With respect to downhole motor 130 and the adjustment assembly 150, actuating the adjustment assembly 150 into the extended configuration includes rotating at least one of the first and second components 152 and 162 relative to the other of the first and second components 152 and 162 such that the enlarged segment 154 and the enlarged segment 164 (sometimes referred to as the moveable member 164) are at least partially aligned with each other. Further actuating the adjustment assembly 150 from the extended configuration into the retracted configuration causes that the enlarged segments 154 and 164 to move out of alignment with each other. Thereafter, the rotary drilling can resume when the desired direction is attained.

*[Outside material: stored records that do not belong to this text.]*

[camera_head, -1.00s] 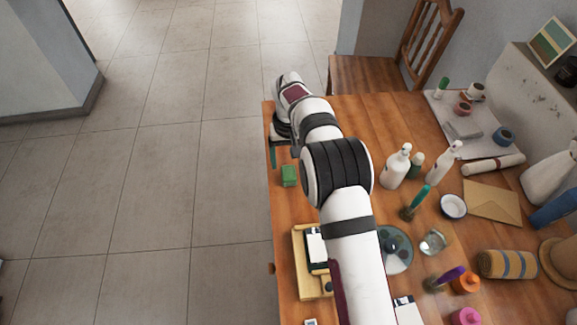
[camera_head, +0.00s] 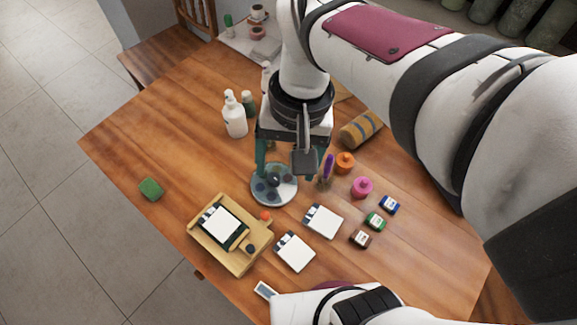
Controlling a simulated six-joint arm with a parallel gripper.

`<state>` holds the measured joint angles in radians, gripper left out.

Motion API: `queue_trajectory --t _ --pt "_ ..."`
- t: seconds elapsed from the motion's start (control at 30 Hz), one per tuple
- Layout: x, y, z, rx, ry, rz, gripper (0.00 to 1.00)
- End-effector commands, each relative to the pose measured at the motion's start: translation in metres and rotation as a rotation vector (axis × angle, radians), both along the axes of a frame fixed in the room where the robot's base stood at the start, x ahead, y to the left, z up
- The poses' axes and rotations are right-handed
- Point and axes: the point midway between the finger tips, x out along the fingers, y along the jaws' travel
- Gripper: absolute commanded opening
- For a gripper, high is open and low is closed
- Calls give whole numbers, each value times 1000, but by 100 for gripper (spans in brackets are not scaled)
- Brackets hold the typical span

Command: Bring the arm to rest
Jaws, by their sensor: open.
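My arm (camera_head: 440,90) comes in from the right and bends over the table. My gripper (camera_head: 289,170) points down over the middle of the table. Its teal fingers are apart, and I see nothing between them. The fingertips show just above and around a round grey-blue dish (camera_head: 273,193) with dark patches. I cannot tell how high above it they are. My arm hides part of the table's back right.
A wooden tray (camera_head: 205,248) holds a white-faced card. White cards (camera_head: 295,252) and small ink jars (camera_head: 361,239) lie in front. A white pump bottle (camera_head: 234,117), pink pot (camera_head: 362,187) and striped roll (camera_head: 361,129) stand nearby. A green block (camera_head: 151,189) lies left, with bare tabletop around it.

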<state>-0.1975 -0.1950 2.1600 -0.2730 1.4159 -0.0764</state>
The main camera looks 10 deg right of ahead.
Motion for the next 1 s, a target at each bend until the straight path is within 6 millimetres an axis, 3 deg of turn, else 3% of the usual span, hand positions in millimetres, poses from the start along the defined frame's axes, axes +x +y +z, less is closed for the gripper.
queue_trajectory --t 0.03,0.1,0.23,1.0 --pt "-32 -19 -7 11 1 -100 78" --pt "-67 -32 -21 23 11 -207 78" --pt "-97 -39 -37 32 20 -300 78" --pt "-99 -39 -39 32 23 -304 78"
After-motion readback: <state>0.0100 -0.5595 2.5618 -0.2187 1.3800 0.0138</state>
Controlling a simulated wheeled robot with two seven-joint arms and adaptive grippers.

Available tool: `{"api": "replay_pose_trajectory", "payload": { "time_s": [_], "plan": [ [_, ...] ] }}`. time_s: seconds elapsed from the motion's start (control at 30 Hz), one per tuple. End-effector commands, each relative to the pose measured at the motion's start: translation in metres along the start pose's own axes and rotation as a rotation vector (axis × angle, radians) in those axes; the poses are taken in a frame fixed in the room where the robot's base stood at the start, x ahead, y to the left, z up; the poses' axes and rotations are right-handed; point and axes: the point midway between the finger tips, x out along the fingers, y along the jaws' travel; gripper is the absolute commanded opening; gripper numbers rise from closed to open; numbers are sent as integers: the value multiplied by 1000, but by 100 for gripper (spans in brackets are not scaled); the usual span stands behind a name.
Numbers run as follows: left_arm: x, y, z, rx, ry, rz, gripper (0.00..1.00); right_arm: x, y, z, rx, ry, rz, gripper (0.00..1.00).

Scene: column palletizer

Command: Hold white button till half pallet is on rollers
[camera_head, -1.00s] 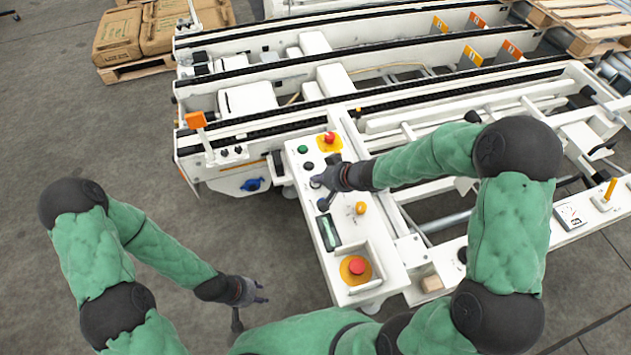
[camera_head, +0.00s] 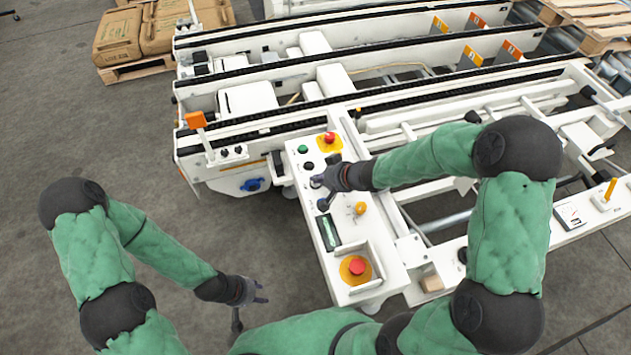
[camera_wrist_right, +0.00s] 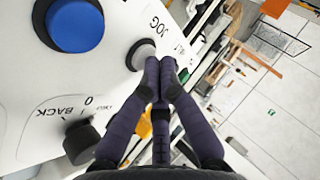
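My right gripper (camera_head: 322,192) is over the white control panel (camera_head: 385,240), its fingertips at the white button (camera_head: 316,182). In the right wrist view this button (camera_wrist_right: 140,55) looks pale grey, beside the word JOG, and the paired fingertips (camera_wrist_right: 160,72) are right against its edge. How far it is pressed cannot be told. My left gripper (camera_head: 252,304) is open and empty over the floor.
The panel also carries a green button (camera_head: 302,149), a red emergency stop (camera_head: 330,138) and another one (camera_head: 357,267). A blue button (camera_wrist_right: 75,25) and a black knob (camera_wrist_right: 82,143) flank the white one. Brown sacks (camera_head: 120,38) stand on a pallet at the top left.

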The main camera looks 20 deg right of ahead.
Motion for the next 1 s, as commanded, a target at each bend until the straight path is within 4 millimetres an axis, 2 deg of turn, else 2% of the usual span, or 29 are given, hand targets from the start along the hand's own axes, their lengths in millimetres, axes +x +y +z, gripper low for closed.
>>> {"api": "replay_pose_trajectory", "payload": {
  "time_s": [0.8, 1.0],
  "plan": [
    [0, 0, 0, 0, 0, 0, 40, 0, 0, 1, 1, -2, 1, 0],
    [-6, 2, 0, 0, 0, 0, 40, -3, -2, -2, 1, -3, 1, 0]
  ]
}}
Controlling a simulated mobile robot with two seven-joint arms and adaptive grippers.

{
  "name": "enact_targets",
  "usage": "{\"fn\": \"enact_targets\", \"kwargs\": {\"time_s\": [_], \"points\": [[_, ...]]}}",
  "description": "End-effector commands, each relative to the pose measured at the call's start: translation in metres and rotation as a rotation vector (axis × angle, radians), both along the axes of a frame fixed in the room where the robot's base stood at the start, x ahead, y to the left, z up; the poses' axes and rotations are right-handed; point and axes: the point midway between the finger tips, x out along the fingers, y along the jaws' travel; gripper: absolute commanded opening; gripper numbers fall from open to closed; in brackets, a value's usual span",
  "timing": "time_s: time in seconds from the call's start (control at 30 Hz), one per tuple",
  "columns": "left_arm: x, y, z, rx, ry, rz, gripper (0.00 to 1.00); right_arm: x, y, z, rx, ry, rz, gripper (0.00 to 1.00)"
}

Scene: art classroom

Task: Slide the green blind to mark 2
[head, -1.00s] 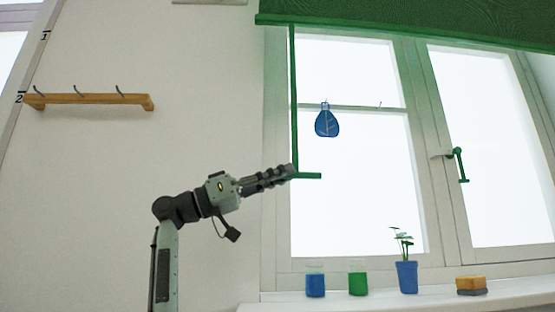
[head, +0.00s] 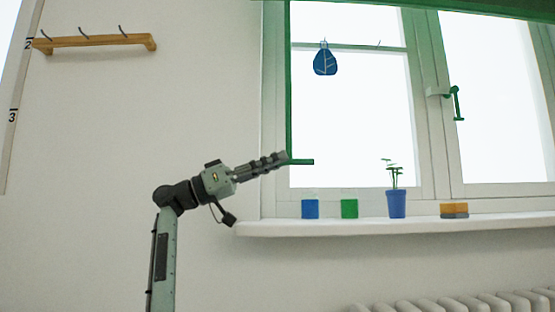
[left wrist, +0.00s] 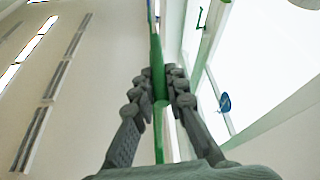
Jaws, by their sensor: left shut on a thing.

Turning now to FIG. 13 illustrates an exemplary data set utilizing one the downhole motors 30, 130 as described above to steer the drill bit 14. The Y-axis is the BUR and the X-axis is the moveable member extension (E1, E2) in inches. Extension is distance from the outer surface of the housing 38, 138 to an outermost point of the moveable member 52, 164 (FIGS. 6B, 11B). During drilling the downhole motor 30 slides like a conventional motor to build the turn and rotate again like a conventional motor to drill straight. The advantage is that downhole motor 30, 130 has a small bend which does not create excessive stress in the tools when rotated as opposed to conventional motors which are often rotated with 2 degree plus bends. Because drillers want the high build potential of a “large” bends, i.e. when a is between about 1.75 degrees to 3 degrees or higher, to quickly affect directional corrections. As noted above, drillers want to maximize the amount of time during the drilling operation that the drill string 6 rotates so as to optimize ROP. The adjustment assembly 50, 150 of the present disclosure can utilize relative to small bend angles to prevent excessive stress on the tools while rotating and yet deploy or extend the moveable member 52, 164 during sliding modes to rapidly affect directional changes in the drill bit 14 and realize a higher BUR. The BUR rate was calculated using the 3-point curvature BUR well known to those of skill in the art. As can be seen in the graph of FIG. 13, when the downhole motor 30,130 has a bend angle of about 0.10 degrees, up to 0.8 inches of blade extension E1, E2 results in a BUR of 6 degrees/100 feet. For the same tool using no blade extension, the BUR is just below 2 degrees/100 feet. When the downhole motor 30,130 include a bend angle about 0.5 degrees, up to 0.8 inches of blade extension E1, E2 results in a BUR rate of about 5.5 degrees/100 feet. For the same downhole motor without any blade extension, the BUR is just below 1 degree/100 feet.

Claims

1. A downhole motor configured to operate a drill bit to drill a well into an earthen formation, the downhole motor comprising:

a motor housing including an uphole portion, a downhole portion that extends relative to the uphole portion in a downhole direction away from the uphole portion, and at least one bend defined by the motor housing and located between the uphole portion and the downhole portion such that the downhole portion is angularly offset with respect to the uphole portion, wherein the motor housing is configured to orient the drill bit in a direction that is offset with respect to the uphole portion of the motor housing when the drill bit is coupled to the downhole motor; and
a motor assembly including a stator supported by an inner surface of the motor housing and a rotor operably coupled to the stator, the rotor configured to be operably coupled to the drill bit and to cause rotation of the drill bit as a fluid passes through the motor housing; and
an adjustment assembly including a contact surface, an actuator coupled to the contact surface, and a controller operatively coupled to the actuator, the controller being configured to, in response to an input received from a surface of the earthen formation, automatically cause the actuator to transition the adjustment assembly between a retracted configuration where the contact surface is aligned with a portion of the motor housing, and an extended configuration where the contact surface extends outwardly away from the motor housing, wherein the adjustment assembly is configured to transition between the retracted configuration and the extended configuration while fluid passes through the motor housing to rotate the drill bit.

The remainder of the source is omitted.